La deposizione in mare della corona nell'esatto luogo della tragedia del 9 novembre 1971 (Esercito Italiano)
Quarantasei giovani parà della «Folgore» inghiottiti dalle acque del mar Tirreno. E con loro sei aviatori della Royal Air Force, altrettanto giovani. La sciagura aerea del 9 novembre 1971 fece così impressione che il Corriere della Sera uscì il giorno successivo con un corsivo di Dino Buzzati. Il grande giornalista e scrittore vergò alcune frasi di estrema efficacia, sconvolto da quello che fino ad oggi risulta essere il più grave incidente aereo per le Forze Armate italiane. Alle sue parole incisive e commosse lasciamo l’introduzione alla storia di una catastrofe di oltre mezzo secolo fa.

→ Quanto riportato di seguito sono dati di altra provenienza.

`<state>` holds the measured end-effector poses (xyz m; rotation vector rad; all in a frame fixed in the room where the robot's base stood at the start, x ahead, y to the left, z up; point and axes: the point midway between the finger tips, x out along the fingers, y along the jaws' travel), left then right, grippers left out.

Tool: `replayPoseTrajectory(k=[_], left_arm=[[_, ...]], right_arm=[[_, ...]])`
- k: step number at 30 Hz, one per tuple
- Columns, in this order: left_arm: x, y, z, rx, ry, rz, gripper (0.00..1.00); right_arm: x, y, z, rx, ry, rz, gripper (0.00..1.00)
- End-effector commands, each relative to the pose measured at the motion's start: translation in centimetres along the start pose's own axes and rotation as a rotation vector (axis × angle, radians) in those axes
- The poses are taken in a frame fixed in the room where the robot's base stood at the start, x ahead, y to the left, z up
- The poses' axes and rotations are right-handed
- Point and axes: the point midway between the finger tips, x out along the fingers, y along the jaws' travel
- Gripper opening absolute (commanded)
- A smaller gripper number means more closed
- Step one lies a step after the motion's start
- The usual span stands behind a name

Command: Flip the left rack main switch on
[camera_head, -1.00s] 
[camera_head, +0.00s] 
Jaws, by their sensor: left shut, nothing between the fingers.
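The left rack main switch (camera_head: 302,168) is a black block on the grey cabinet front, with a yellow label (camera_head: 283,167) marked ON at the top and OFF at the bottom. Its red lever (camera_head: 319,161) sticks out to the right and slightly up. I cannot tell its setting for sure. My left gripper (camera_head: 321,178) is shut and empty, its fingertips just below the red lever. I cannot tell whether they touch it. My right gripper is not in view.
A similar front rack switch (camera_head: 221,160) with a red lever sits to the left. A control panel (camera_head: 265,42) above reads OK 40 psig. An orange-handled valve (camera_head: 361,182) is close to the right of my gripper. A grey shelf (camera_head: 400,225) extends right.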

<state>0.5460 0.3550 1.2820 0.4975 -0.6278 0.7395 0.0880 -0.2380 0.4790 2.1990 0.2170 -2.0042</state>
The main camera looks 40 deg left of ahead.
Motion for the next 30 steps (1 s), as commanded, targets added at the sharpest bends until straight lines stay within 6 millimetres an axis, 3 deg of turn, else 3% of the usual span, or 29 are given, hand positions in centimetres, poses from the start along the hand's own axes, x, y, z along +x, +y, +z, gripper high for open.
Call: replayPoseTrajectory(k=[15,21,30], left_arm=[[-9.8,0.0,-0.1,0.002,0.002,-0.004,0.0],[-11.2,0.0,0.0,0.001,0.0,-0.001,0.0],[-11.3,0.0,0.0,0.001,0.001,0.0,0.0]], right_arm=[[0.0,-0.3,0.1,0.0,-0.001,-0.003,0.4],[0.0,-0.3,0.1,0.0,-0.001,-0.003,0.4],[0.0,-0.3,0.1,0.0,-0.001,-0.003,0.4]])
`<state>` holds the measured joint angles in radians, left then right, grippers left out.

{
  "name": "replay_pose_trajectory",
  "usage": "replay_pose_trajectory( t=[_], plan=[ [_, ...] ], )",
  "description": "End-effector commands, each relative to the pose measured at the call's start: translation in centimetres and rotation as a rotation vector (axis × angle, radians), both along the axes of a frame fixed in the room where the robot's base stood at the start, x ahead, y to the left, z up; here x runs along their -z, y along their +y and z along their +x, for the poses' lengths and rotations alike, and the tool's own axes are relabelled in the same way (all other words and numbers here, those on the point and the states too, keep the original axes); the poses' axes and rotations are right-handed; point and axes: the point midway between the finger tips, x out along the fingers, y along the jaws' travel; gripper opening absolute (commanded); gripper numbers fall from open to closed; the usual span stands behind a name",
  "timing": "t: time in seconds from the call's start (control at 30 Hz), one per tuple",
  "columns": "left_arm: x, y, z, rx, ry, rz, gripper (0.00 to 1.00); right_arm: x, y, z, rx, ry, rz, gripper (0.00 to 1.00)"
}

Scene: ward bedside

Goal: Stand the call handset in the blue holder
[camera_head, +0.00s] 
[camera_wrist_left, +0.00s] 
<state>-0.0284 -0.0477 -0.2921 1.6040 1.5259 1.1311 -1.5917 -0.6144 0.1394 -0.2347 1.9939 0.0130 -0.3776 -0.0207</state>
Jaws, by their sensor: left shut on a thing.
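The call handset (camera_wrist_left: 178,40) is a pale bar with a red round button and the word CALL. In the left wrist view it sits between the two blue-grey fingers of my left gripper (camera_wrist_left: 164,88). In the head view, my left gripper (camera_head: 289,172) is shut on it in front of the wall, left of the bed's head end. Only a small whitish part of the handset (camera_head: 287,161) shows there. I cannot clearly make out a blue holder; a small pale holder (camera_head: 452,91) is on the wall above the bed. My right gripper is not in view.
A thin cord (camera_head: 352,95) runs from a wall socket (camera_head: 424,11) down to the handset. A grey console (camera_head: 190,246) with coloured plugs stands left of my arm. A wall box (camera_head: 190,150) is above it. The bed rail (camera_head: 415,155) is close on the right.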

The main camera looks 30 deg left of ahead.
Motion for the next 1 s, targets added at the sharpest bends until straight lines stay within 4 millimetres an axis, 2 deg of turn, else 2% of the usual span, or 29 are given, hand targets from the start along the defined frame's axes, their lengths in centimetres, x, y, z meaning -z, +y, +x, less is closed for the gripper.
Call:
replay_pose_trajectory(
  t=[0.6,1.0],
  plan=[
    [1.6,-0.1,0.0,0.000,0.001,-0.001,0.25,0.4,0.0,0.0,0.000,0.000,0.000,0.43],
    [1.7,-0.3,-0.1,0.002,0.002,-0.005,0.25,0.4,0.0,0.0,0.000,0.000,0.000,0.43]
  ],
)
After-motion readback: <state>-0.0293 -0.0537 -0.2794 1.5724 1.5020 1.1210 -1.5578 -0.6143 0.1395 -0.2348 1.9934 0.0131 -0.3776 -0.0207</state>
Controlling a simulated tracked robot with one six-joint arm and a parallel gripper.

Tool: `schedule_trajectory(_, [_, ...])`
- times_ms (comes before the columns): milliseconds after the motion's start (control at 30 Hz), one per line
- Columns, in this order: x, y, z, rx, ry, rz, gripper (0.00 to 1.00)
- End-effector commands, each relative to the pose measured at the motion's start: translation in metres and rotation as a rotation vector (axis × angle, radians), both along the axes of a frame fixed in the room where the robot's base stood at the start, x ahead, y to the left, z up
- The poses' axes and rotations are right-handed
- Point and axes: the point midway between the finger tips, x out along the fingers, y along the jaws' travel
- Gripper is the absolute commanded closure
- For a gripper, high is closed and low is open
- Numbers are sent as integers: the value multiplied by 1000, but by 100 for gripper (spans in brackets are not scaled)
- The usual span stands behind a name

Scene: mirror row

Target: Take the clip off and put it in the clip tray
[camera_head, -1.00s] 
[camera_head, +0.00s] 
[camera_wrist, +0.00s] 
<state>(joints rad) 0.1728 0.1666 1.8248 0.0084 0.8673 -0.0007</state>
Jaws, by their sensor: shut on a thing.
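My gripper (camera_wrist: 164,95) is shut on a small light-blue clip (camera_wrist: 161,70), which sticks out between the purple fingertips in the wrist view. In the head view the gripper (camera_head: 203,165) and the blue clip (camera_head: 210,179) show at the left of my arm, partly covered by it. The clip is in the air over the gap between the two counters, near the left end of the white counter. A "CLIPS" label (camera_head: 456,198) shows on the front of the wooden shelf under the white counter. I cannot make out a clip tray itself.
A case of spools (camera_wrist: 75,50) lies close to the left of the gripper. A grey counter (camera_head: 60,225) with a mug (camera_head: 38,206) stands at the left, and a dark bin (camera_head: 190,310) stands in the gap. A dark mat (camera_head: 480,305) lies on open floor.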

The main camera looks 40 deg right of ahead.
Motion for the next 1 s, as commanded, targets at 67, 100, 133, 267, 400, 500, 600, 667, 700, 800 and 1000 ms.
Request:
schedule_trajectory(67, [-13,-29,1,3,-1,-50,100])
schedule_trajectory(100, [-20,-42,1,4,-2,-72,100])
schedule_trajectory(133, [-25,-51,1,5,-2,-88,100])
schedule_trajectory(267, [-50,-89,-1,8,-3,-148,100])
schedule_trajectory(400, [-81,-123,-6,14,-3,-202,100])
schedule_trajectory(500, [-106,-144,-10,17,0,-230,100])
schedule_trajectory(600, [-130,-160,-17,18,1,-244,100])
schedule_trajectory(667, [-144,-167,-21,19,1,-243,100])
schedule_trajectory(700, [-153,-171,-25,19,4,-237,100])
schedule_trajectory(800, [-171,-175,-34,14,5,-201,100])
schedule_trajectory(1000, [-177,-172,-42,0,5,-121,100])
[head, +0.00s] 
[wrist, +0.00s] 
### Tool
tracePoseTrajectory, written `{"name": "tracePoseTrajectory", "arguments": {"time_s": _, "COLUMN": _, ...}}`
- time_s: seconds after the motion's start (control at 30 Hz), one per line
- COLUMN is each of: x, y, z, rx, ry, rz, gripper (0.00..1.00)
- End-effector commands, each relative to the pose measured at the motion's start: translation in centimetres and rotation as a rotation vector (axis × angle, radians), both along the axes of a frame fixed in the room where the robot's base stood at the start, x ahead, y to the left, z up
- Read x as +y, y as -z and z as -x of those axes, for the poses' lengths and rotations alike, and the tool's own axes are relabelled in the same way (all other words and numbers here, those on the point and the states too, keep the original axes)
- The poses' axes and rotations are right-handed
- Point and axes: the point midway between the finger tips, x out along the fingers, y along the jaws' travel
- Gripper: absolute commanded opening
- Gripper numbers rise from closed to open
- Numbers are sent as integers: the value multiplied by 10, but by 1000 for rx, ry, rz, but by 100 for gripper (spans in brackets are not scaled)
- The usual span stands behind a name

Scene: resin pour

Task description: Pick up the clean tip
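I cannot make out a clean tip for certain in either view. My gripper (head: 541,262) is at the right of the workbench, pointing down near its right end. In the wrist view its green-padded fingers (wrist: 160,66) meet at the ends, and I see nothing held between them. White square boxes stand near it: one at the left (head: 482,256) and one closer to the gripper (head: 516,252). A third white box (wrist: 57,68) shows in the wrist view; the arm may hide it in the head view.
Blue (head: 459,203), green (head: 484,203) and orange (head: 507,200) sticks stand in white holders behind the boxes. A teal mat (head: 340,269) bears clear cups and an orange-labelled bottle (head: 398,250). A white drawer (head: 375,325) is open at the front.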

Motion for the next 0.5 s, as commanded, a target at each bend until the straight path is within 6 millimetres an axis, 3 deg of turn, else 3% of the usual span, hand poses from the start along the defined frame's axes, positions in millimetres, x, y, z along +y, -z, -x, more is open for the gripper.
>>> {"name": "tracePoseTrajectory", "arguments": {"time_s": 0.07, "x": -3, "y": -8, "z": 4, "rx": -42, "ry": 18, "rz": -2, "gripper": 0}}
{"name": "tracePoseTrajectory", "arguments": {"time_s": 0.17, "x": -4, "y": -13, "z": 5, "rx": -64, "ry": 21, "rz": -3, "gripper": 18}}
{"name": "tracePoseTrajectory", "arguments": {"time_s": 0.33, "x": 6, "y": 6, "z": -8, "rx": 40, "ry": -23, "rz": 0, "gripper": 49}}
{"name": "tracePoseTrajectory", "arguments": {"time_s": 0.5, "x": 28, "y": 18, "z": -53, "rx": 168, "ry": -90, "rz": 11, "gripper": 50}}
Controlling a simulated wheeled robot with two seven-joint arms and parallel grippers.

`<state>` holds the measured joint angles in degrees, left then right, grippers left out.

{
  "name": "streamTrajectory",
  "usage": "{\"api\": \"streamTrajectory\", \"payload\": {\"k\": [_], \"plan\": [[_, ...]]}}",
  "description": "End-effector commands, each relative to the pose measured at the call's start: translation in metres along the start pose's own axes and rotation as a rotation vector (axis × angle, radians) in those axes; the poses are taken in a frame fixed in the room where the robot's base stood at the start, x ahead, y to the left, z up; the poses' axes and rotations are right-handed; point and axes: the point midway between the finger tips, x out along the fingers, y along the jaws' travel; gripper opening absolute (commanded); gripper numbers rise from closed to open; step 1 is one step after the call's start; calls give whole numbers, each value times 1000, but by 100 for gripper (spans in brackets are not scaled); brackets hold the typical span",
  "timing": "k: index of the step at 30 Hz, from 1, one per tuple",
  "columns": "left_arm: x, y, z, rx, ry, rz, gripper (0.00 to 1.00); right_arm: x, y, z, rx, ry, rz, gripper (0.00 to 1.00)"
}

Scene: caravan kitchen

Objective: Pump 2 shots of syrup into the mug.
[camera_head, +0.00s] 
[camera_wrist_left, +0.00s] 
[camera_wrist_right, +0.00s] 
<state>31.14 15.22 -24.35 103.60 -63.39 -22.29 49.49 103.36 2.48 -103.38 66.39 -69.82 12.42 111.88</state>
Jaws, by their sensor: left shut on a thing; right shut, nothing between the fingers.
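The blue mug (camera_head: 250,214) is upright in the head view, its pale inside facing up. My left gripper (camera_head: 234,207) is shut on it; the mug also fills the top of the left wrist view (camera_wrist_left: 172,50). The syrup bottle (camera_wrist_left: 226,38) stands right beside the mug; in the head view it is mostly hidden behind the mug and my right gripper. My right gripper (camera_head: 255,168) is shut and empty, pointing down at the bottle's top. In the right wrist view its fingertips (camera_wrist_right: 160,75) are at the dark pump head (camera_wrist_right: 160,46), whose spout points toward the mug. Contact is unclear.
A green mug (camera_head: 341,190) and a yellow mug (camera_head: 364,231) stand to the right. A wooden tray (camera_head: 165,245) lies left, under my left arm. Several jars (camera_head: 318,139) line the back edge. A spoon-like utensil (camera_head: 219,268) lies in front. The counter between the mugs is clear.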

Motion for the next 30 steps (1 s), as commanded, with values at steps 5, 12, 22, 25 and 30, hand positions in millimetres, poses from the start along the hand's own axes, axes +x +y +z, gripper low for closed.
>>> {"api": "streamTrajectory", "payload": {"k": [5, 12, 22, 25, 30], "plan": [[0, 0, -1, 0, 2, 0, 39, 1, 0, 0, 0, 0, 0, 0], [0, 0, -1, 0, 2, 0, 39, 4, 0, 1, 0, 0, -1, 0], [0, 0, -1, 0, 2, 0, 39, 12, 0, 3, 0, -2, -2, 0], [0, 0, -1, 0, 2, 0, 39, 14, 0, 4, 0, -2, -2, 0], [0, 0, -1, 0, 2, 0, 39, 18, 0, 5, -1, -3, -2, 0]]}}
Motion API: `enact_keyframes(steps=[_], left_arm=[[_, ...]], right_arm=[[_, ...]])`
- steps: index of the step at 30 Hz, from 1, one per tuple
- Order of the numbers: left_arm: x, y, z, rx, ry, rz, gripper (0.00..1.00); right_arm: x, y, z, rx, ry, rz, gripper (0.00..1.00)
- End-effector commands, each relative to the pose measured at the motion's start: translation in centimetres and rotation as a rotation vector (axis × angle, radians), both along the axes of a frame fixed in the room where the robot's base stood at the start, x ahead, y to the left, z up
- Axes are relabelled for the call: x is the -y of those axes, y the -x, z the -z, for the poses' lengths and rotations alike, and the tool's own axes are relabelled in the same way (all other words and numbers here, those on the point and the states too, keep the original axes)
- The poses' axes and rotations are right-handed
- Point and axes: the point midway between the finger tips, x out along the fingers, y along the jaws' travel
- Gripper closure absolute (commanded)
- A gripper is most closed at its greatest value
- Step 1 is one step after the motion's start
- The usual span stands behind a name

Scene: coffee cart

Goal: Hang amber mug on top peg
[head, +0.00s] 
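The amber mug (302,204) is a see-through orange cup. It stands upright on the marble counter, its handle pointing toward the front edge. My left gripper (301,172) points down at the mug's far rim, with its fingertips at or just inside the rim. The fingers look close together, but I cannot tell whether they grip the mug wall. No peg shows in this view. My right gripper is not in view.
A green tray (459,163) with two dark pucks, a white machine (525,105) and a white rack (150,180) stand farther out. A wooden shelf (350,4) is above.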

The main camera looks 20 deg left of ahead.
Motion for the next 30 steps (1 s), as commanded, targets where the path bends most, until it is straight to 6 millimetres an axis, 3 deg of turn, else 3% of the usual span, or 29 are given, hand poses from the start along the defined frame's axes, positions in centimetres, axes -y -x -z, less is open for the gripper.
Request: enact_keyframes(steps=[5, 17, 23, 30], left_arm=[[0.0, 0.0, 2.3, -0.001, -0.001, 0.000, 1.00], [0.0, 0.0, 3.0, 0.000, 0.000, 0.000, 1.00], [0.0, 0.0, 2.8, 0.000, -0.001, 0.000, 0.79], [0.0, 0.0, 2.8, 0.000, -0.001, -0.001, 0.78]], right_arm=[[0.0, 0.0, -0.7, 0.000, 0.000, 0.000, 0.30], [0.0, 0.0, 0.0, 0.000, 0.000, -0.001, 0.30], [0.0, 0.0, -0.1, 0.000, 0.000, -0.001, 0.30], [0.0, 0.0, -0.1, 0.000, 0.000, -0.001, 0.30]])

(…) Forse perché la Patria è passata di moda, anzi dà quasi fastidio a sentirla nominare e si scrive con la iniziale minuscola? E così dà fastidio la difesa della medesima Patria e tutto ciò che vi appartiene, compresi i ragazzi che indossano l’uniforme militare? (…). Buzzati lamentava la scarsa commozione degli Italiani nei confronti della morte di giovani paracadutisti, paragonandola all’eco che ebbe una tragedia del 1947 avvenuta ad Albenga in cui 43 bambini di una colonia erano morti annegati. Forti le sue parole a chiusura del pezzo: (…) Ora se ne vanno, con i sei compagni stranieri. Guardateli, se ci riuscite. Personalmente mi fanno ancora più pietà dei leggendari piccoli di Albenga. Non si disperano, non singhiozzano, non maledicono. Spalla a spalla si allontanano. Diritti, pallidi sì ma senza un tremito, a testa alta, con quel passo lieve e fermissimo che nei tempi antichi si diceva appartenesse agli eroi e che oggi sembra completamente dimenticato (…)
Non li hanno dimenticati, a oltre mezzo secolo di distanza, gli uomini della Folgore di oggi, che hanno commemorato i caduti di quella che è nota come la «tragedia della Meloria» con una cerimonia che ha coinvolto, oltre alle autorità, anche i parenti delle vittime.
La commemorazione si è conclusa con la deposizione di una corona in mare, nel punto esatto del tragico impatto, effettuata a bordo di un battello in segno di eterno ricordo e di continuità tra passato e presente.
Nelle prime ore del 9 novembre 1971, i parà del 187° Reggimento Folgore si imbarcarono sui Lockheed C-130 della Raf per partecipare ad una missione di addestramento Nato, dove avrebbero dovuto effettuare un «lancio tattico» sulla Sardegna. La tragedia si consumò poco dopo il decollo dall’aeroporto militare di Pisa-San Giusto, da dove in sequenza si stavano alzando 10 velivoli denominati convenzionalmente «Gesso». Fu uno di essi, «Gesso 5» a lanciare l’allarme dopo avere visto una fiammata sulla superficie del mare. L’aereo che lo precedeva, «Gesso 4» non rispose alla chiamata radio poiché istanti prima aveva impattato sulle acque a poca distanza dalle Secche della Meloria, circa 6 km a Nordovest di Livorno. Le operazioni di recupero dei corpi furono difficili e lunghissime, durante le quali vi fu un’altra vittima, un esperto sabotatore subacqueo del «Col Moschin», deceduto durante le operazioni. Le cause della sciagura non furono mai esattamente definite, anche se le indagini furono molto approfondite e una nave pontone di recupero rimase sul posto fino al febbraio del 1972. Si ipotizzò che l’aereo avesse colpito con la coda la superficie del mare per un errore di quota che, per le caratteristiche dell’esercitazione, doveva rimanere inizialmente molto bassa.